Our musicians have a unique and intimate knowledge of their field, and we must work to share that education with our boards. Every crisis is also an opportunity, and, in this time of economic crisis, we must seek out the opportunity to share our knowledge with our boards so that together we can inspire our communities to invest in the growth of our orchestras. As I have often written, no “business” or other organization ever solved a financial problem by offering an inferior product to its consumers.
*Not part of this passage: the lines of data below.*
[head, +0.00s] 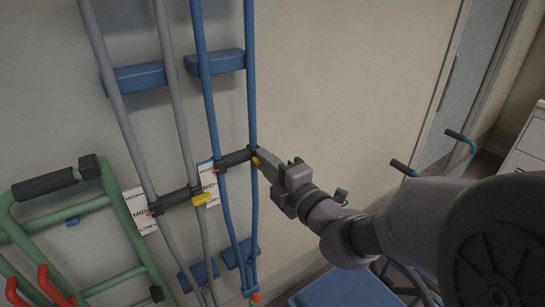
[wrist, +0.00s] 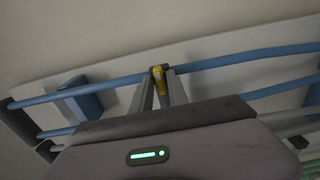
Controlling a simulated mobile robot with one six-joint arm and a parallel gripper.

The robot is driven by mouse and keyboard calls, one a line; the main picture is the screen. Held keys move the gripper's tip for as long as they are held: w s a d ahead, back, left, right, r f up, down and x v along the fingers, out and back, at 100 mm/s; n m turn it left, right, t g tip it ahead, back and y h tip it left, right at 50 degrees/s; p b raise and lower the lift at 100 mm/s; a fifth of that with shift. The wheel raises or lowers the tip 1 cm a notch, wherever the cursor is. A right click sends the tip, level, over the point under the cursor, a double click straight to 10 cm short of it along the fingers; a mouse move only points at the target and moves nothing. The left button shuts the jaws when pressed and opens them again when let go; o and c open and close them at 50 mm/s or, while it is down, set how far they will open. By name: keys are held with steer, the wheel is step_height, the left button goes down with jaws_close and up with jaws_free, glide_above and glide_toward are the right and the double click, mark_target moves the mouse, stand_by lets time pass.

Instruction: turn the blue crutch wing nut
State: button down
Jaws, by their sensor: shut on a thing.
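The blue crutch (head: 207,90) hangs upright against the wall, with a dark handgrip (head: 236,158) between its two tubes. Its yellow wing nut (head: 256,161) is at the right end of that grip, mostly hidden by my gripper in the head view. My gripper (head: 262,160) reaches in from the right. In the wrist view the yellow wing nut (wrist: 159,82) sits between the two fingertips (wrist: 160,90), in front of the blue tube. The fingers are shut on it.
A grey crutch (head: 172,90) with its own yellow wing nut (head: 202,199) hangs to the left. White height labels (head: 140,210) are on the wall by the grips. A green frame (head: 110,205) stands at lower left. A wheelchair (head: 400,168) is at right, partly behind my arm.

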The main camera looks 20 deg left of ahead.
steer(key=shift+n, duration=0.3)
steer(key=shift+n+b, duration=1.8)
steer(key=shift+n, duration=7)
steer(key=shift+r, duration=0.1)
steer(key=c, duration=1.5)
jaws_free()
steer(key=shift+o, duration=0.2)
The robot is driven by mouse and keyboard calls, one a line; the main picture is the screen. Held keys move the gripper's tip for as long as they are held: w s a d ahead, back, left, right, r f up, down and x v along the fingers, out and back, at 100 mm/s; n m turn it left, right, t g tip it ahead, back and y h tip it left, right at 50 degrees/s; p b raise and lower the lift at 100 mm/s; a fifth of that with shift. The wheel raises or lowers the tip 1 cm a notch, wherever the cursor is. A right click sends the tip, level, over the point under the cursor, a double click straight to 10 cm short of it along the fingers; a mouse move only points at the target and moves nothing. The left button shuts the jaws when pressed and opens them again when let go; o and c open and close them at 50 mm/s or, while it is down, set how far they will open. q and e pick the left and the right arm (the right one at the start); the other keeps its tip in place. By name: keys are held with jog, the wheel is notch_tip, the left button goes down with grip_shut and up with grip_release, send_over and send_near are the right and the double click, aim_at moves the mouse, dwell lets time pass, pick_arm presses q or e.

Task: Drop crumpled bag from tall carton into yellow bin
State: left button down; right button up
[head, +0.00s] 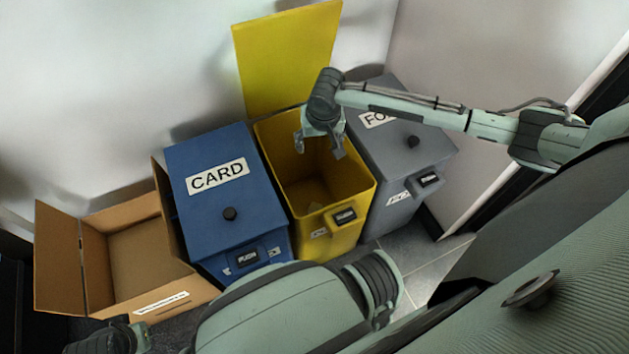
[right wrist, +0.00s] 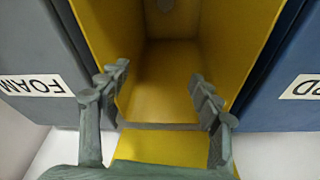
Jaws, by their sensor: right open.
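The yellow bin (head: 358,195) stands between a blue bin and a grey bin, with its lid (head: 287,55) raised against the wall. My right gripper (head: 319,150) is over the bin's opening, pointing down. Its fingers are apart with nothing between them, as the right wrist view (right wrist: 160,88) also shows.
The blue bin (head: 228,188) marked CARD and the grey bin (head: 410,150) marked FOAM have closed lids and flank the yellow bin closely. Walls stand behind and to the right. Tiled floor (head: 425,255) is clear in front of the grey bin.

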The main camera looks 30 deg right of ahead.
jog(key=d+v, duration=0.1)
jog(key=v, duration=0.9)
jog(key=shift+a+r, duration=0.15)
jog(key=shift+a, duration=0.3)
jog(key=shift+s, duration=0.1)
Even in this difficult time, we are seeing good managers leading their organizations to new eras of growth. We cannot allow others to use this economic downturn as an opportunity to reduce our greatest artistic and cultural organizations to a size that they find more manageable. Instead, we must find managers than can inspire boards and communities. In the absence of such leaders, the musicians themselves must be the advocates for their orchestras.
This recession will end. A recovery awaits. The Wall Street Journal recently predicted that the recession will end in September, but we must be wary of all punditry at this point. In fact, even if the recession does end soon, the lag effect on certain economic factors, such as unemployment, will remain. Our orchestras must be prepared to participate in the impending recovery. We can only achieve that by continuing with our positive message of hope, and by rededicating ourselves to the preservation of America’s greatest cultural institutions.
This is no time to retreat. This is a time that calls for leadership, within our orchestras, within our communities, and within our union.